Rose Meringues

Beat to a stiff froth the whites of six eggs, and then beat in by degrees, a spoonful at a time, a pound or more of finely-powdered loaf-sugar, till it is of the consistence of very thick icing or meringue. Have ready a sufficient quantity of freshly-gathered rosebuds, about half grown. Having removed the stalks and green leaves, take as many of the buds as will weigh three ounces. With a pair of sharp scissors clip or mince them as small as possible into the pan of meringue; stirring them in with a spoon. Then stir the whole very-hard. Have ready some sheets of white paper, laid on baking tins. Drop the meringues on it, in heaps all of the same size, and not too close together. Smooth them with the back of a spoon or broad knife, dipped in cold water. Set them in a moderate cool oven, and bake them about twenty minutes. Take out one and try it, and if not thoroughly done, continue them longer in the oven.

To heighten the red colour, add to the white of egg, before you beat it, a very little water, in which has been steeped a thin muslin bag of alkanet-root; or you may colour it with a little cochineal powder.

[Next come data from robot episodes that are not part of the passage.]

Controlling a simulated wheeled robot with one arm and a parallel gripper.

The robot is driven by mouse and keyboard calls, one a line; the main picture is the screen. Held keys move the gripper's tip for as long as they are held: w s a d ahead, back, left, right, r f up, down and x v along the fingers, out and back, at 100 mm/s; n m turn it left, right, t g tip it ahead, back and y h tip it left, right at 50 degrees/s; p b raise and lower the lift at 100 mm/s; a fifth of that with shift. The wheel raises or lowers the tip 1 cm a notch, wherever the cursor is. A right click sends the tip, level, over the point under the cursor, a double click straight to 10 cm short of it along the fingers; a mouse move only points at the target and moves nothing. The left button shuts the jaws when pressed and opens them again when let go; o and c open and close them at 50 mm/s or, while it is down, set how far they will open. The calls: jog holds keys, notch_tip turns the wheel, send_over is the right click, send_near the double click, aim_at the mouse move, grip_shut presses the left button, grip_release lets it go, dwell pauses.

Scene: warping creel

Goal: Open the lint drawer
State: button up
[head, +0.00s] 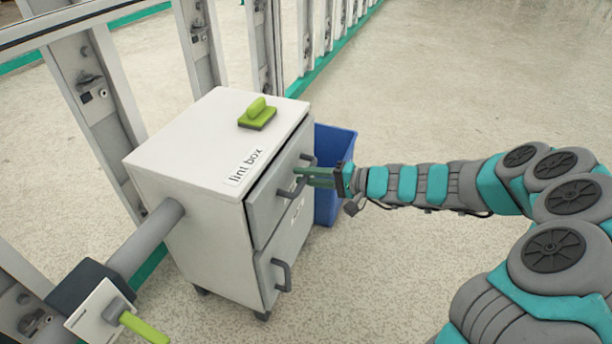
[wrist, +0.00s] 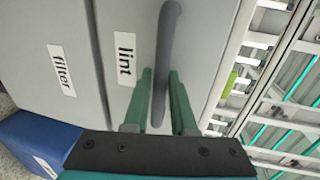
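The lint box (head: 190,165) is a white cabinet with "lint box" on its top. Its upper front is the lint drawer (head: 262,212), grey, with a "lint" label in the wrist view (wrist: 125,58). A dark line runs along the drawer's top edge; I cannot tell whether it stands slightly out. Its grey bar handle (wrist: 168,40) passes between the two green fingers of my gripper (wrist: 162,85). The fingers look apart, one on each side of the bar, with narrow gaps. In the head view my gripper (head: 312,178) hides the middle of the handle.
Below is a panel labelled "filter" (wrist: 75,70) with its own handle (head: 284,275). A green brush-like tool (head: 257,115) lies on the box top. A blue bin (head: 335,150) stands behind my gripper. A duct (head: 145,240) joins the box's left side. Floor at front right is clear.

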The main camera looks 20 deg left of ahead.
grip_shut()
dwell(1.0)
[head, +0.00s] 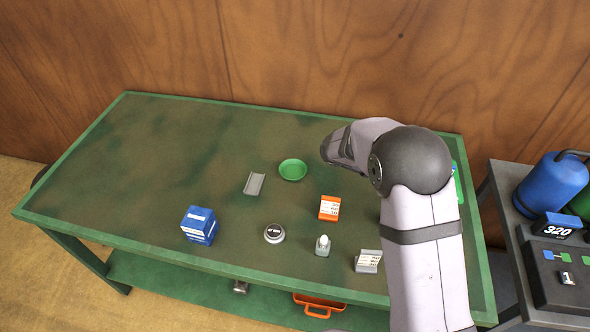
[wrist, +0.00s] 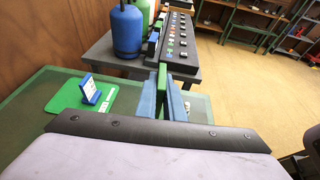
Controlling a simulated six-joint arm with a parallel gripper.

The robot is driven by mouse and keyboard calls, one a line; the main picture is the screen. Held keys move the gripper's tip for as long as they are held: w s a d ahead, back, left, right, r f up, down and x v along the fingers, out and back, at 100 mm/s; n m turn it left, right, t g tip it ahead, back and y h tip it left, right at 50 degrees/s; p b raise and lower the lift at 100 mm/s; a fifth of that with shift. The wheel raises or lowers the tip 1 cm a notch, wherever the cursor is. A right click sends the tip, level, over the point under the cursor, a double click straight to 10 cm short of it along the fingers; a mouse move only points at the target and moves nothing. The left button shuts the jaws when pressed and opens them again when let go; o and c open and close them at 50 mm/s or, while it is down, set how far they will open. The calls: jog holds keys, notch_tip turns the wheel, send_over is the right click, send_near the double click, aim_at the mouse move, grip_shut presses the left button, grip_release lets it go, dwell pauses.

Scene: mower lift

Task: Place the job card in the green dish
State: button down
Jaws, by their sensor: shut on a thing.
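The green dish (head: 293,169) is a small round dish, empty, near the middle of the bench in the head view. In the wrist view my gripper (wrist: 162,84) is shut on a thin green piece (wrist: 162,76), seen nearly edge-on between the blue fingers; it looks like the job card. My arm hides the gripper and the card in the head view. The gripper is at the right end of the bench, well away from the dish.
A grey channel (head: 254,184), an orange card stand (head: 329,207), a blue box (head: 199,225), a round tin (head: 274,233), a small bottle (head: 323,245) and a grey card stand (head: 368,261) surround the dish. A blue stand (wrist: 90,90) is on a green mat (wrist: 70,106).

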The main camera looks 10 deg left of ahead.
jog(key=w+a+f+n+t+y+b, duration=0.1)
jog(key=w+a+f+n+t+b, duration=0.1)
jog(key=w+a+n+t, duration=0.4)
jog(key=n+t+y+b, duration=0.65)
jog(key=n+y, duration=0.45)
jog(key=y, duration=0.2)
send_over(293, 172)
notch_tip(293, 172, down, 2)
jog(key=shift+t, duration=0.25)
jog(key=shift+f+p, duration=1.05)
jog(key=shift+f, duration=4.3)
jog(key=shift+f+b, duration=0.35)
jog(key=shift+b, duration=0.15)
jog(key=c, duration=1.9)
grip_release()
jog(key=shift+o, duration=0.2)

Orange-blossom meringues may be made as above.

Whipped Cream Meringues

Take the whites of eight eggs, and beat them to a stiff froth, that will stand alone. Then beat into them, gradually, a tea-spoonful at a time, two pounds or more of finely-powdered loaf-sugar; continuing to add sugar till the mixture is very thick, and finishing with a little lemon-juice or extract of rose. Have ready some sheets of white paper, laid on a baking-board, and with a spoon drop the mixture on it in long oval heaps, about four inches in length. Smooth and shape them with a broad-bladed knife, dipped occasionally in cold water. The baking-board used for this purpose should be an inch thick, and must have a slip of iron beneath each end to elevate it from the floor of the oven, so that it may not scorch, nor the bottoms of the meringues be baked too hard. This baking-board must not be of pine wood, as a pine board will communicate a disa-greeable taste of turpentine. The oven must be moderate. Bake the meringues of a light brown. When done, take them off the paper by slipping a knife nicely beneath the bottom of each. Then push back or scoop out carefully a portion of the inside of each meringue, taking care not to break them. Have ready some nice whipped cream, made in the following proportion: - Take a quarter of a pound of broken-up loaf-sugar, and on some of the lumps rub off the yellow rind of two large lemons. Powder the sugar, and then mix with it the juice of the lemons, and grate in some nutmeg. Mix the sugar with a half-pint of sweet white wine. Put into a pan a pint of rich cream, and whip it with rods or a wooden whisk, or mill it with a chocolate mill, till it is a stiff froth. Then mix in, gradually, the other ingredients; continuing to whip it hard a while after they are all in. As you proceed, lay the froth on an inverted sieve, with a dish underneath to catch the droppings; which droppings must afterwards be whipped, and added to the rest Fill the inside of each meringue with a portion of the whipped cream. Then put two together, so as to form one long oval cake, joining them nicely, so as to unite the flat parts that were next the paper, leaving the inside filled with the whipped cream. Set them again in the oven for a few minutes.

They must be done with great care and nicety, so as not to break. Each meringue should be about the usual length of a middle finger. In dropping them on the paper, take care to shape the oval ends handsomely and smoothly. They should look like very long kisses.